*Written problem*. The required output consists solely of the lines from the top of the listing through the line containing "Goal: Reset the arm", transcribed exactly.

Begin Data section

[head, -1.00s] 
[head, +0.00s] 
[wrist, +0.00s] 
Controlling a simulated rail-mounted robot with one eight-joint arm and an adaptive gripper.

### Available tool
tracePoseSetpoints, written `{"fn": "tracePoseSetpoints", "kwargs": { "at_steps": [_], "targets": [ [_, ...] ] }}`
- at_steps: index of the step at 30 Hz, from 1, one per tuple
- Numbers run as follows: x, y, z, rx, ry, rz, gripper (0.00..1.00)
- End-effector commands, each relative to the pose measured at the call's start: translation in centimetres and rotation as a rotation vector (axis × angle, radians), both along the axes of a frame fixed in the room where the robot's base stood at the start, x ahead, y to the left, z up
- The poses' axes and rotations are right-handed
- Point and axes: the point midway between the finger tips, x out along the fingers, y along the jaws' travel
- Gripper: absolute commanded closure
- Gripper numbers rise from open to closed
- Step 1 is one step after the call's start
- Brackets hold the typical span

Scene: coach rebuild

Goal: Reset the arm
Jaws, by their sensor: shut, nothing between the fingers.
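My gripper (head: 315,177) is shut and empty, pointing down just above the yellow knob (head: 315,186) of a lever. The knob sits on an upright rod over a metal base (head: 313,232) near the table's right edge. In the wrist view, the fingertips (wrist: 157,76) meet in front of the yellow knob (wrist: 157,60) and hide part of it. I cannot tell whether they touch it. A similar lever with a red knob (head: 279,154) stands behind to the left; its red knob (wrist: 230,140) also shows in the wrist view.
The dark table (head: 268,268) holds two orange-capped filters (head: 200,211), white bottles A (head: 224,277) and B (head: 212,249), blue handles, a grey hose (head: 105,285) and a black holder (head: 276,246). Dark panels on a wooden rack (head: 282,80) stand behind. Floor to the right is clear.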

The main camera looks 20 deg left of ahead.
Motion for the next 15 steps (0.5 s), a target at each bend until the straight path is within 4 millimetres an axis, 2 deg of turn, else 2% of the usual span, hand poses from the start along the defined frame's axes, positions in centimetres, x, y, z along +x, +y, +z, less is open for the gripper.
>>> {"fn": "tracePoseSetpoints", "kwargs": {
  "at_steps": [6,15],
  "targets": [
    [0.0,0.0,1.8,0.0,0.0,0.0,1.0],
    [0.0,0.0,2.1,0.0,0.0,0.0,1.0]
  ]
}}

End Data section

*Written solution*.
[head, -1.00s] 
[head, +0.00s] 
[wrist, +0.00s] 
Controlling a simulated rail-mounted robot with one eight-joint arm and an adaptive gripper.

### Available tool
tracePoseSetpoints, written `{"fn": "tracePoseSetpoints", "kwargs": { "at_steps": [_], "targets": [ [_, ...] ] }}`
- at_steps: index of the step at 30 Hz, from 1, one per tuple
- Numbers run as follows: x, y, z, rx, ry, rz, gripper (0.00..1.00)
- End-effector commands, each relative to the pose measured at the call's start: translation in centimetres and rotation as a rotation vector (axis × angle, radians), both along the axes of a frame fixed in the room where the robot's base stood at the start, x ahead, y to the left, z up
- The poses' axes and rotations are right-handed
- Point and axes: the point midway between the finger tips, x out along the fingers, y along the jaws' travel
- Gripper: absolute commanded closure
- Gripper numbers rise from open to closed
- Step 1 is one step after the call's start
- Brackets hold the typical span

Scene: coach rebuild

Goal: Reset the arm

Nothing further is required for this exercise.